A. W.: The oldest trace of onigiri is an almost 2,000-year-old fossil found in the Ishikawa prefecture. At the time, this food could also be an offering to the gods or a protection against bad luck.
Your onigiri are shaped like little pyramids. Is this always the case?
Samuel Trifot: In fact, there are also cubic ones and round ones. Some can be eaten hot or cold and the fillings are very diverse. But there’s one constant: Each onigiri is around 120 calories, or almost half a baguette! It’s important to remember that, in the beginning, this dish was mainly used as a practical way of carrying and storing food for workers on their way to the fields or the forest. You had to be able to get your fill.
Read more Subscribers only Why Japan continues to inspire French chefs What are your most vivid memories of onigiri in Japan?
A. W.: When I was little, I did a lot of activities – piano lessons, swimming, etc. My grandfather would drive me from one place to another. In his car, I would gobble down the onigiri prepared by my grandmother, with eggs or vegetables. You only need one hand to eat them. It’s much easier than using a bento box and chopsticks. At every bump in the road, I’d have spilled half of my meal.

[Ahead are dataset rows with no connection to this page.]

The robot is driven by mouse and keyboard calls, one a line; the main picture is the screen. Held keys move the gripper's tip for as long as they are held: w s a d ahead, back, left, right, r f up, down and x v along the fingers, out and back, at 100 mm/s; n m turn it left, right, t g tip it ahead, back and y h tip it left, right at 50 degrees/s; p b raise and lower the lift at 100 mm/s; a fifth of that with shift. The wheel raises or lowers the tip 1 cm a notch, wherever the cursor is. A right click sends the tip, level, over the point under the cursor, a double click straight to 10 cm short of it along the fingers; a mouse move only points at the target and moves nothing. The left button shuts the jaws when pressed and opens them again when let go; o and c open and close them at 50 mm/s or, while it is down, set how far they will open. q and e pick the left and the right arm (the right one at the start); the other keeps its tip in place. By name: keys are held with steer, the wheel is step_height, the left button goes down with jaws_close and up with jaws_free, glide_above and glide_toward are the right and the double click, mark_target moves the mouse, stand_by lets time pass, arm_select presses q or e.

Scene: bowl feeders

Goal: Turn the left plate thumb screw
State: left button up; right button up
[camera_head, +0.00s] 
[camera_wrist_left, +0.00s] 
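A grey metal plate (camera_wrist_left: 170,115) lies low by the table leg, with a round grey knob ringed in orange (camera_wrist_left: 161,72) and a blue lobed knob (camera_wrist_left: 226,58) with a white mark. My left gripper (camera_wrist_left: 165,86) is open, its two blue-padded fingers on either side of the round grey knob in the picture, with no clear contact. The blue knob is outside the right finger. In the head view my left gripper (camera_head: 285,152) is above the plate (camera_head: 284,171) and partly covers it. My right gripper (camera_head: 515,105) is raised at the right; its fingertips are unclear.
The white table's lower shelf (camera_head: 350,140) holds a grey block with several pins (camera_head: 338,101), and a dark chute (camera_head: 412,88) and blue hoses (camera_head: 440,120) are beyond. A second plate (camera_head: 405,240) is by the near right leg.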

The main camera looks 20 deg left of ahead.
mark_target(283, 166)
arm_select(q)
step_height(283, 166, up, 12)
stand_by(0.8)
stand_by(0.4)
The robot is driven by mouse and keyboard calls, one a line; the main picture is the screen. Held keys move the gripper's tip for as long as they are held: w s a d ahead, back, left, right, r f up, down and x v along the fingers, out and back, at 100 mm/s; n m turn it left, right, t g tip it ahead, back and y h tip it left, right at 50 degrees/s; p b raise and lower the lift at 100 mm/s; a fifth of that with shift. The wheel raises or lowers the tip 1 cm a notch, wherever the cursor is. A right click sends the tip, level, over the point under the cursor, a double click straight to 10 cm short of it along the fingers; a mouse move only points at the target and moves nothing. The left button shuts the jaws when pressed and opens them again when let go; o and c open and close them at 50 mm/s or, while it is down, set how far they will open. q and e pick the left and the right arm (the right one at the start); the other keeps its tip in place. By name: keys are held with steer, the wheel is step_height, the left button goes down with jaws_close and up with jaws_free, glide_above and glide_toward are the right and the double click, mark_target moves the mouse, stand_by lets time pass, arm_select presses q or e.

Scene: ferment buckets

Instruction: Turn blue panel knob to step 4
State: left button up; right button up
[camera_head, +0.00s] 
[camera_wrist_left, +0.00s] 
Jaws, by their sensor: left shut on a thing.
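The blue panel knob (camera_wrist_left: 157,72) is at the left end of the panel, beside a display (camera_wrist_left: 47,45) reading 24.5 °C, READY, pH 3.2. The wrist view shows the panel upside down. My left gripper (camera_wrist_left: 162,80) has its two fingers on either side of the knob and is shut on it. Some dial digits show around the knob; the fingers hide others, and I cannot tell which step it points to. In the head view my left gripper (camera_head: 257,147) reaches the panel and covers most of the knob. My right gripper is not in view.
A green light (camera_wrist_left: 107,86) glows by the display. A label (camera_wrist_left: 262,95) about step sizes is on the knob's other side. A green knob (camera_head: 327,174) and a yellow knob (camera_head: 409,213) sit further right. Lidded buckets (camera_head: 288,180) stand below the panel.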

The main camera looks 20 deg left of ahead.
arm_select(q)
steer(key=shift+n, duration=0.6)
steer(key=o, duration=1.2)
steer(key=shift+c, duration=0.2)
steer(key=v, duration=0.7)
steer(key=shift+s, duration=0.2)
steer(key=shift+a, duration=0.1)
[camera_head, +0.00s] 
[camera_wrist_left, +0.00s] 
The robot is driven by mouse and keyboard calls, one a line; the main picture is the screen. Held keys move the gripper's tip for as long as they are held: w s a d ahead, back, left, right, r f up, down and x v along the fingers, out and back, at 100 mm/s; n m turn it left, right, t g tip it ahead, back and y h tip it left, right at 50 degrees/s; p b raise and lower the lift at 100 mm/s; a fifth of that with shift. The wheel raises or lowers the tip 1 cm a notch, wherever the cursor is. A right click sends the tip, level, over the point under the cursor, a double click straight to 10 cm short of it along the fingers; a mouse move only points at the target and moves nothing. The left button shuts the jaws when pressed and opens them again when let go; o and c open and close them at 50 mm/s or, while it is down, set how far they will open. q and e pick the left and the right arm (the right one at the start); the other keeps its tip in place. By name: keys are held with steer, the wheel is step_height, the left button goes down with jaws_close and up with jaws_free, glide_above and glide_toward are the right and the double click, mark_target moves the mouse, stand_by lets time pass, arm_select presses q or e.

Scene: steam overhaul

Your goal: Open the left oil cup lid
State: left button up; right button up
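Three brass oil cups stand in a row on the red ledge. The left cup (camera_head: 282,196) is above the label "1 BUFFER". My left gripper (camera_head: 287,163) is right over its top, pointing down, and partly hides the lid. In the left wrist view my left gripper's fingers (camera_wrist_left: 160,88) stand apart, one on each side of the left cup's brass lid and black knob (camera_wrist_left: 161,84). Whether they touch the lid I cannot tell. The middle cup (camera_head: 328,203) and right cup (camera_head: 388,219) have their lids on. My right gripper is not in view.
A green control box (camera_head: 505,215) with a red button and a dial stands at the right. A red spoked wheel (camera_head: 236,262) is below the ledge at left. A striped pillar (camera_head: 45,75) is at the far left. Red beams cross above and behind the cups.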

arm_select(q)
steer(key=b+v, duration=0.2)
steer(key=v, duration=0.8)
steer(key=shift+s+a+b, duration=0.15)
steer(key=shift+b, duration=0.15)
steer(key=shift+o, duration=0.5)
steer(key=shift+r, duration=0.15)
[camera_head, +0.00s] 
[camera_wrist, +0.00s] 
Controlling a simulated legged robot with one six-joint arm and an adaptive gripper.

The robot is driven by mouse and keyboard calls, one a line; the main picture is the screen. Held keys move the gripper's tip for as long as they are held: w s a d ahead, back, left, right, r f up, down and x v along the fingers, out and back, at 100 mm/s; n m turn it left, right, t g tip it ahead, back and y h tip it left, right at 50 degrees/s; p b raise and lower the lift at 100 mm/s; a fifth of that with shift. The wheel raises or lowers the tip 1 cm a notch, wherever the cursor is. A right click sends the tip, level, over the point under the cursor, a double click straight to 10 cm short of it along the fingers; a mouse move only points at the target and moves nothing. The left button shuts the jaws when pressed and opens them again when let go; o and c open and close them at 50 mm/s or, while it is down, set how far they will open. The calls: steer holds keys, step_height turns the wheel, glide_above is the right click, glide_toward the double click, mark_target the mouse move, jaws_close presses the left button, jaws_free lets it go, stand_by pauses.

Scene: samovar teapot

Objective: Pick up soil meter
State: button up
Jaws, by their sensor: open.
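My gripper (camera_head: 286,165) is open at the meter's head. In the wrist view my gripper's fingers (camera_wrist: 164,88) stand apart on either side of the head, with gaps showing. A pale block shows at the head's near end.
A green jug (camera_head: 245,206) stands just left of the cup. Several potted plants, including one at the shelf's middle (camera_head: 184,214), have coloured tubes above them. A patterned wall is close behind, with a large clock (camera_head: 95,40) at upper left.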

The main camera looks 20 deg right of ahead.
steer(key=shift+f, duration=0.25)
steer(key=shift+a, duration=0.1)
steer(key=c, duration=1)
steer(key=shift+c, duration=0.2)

Are there any modern onigiri?
A. W.: Yes. When I was a kid, there wasn’t much choice: just kombu and umeboshi. Nowadays, you can find it with minced steak, [Greek fish roe] tarama, fermented cabbage, you name it!
When do you eat onigiri?
A. W.: Anytime! You can find them in any konbini, those 24-hour grocery stores, for around 120 yen, or €1 each. There are also specialized shops that sell just that. Many gourmets prepare them at home and carry them in lunch boxes. The Japanese are always in a hurry, so onigiri are ideal for snacking in the street, on the train or in a park.
Is it hard to cook?
S. T.: Once you get the hang of it, it’s quick and easy to prepare. We’ve even posted a short tutorial on YouTube that lasts barely a minute! In Kyoto, chef Toshihiro Aomatsu, who has opened a specialized restaurant called Ao Onigiri, shows on social media how he taught his children to make the dish themselves when they were little more than babies!
What are the mistakes to avoid when cooking them?
S. T.: Above all, don’t add soy sauce or use vinegar to season the rice. This can happen with onigiri sold in French supermarkets, no doubt for the sake of preservation.
How did you bring onigiri to France?
S. T.: We work with local and seasonal products. We’ve stopped making the salmon onigiri that our customers used to love. We use horseradish instead of wasabi. Our shiitake [Japanese mushrooms] grow in the underground parking lot of a building at [Paris metro station] Porte de La Chapelle! We have a hard time only with rice. We tried using French-grown rice from Camargue, but it’s simply not as good as Japanese rice. It doesn’t have the same texture nor taste and does not hold together as well.
After five years in business, do you ever tire of making rice balls?
S. T.: It’s tiring but never boring. The possibilities are endless. There’s hardly a liquid ingredient you can’t use as a garnish. During the “Onigiri Action” operation, run as part of a campaign to fight world hunger, we offered a new onigiri recipe every day throughout the month of October!
A. W.: You can’t get enough of giving love. When my parents came to visit us in Paris, I greeted them at the airport with a tray of onigiri!
Gili-Gili, 48, rue Notre-Dame-de-Lorette, Paris 9e arrondissement.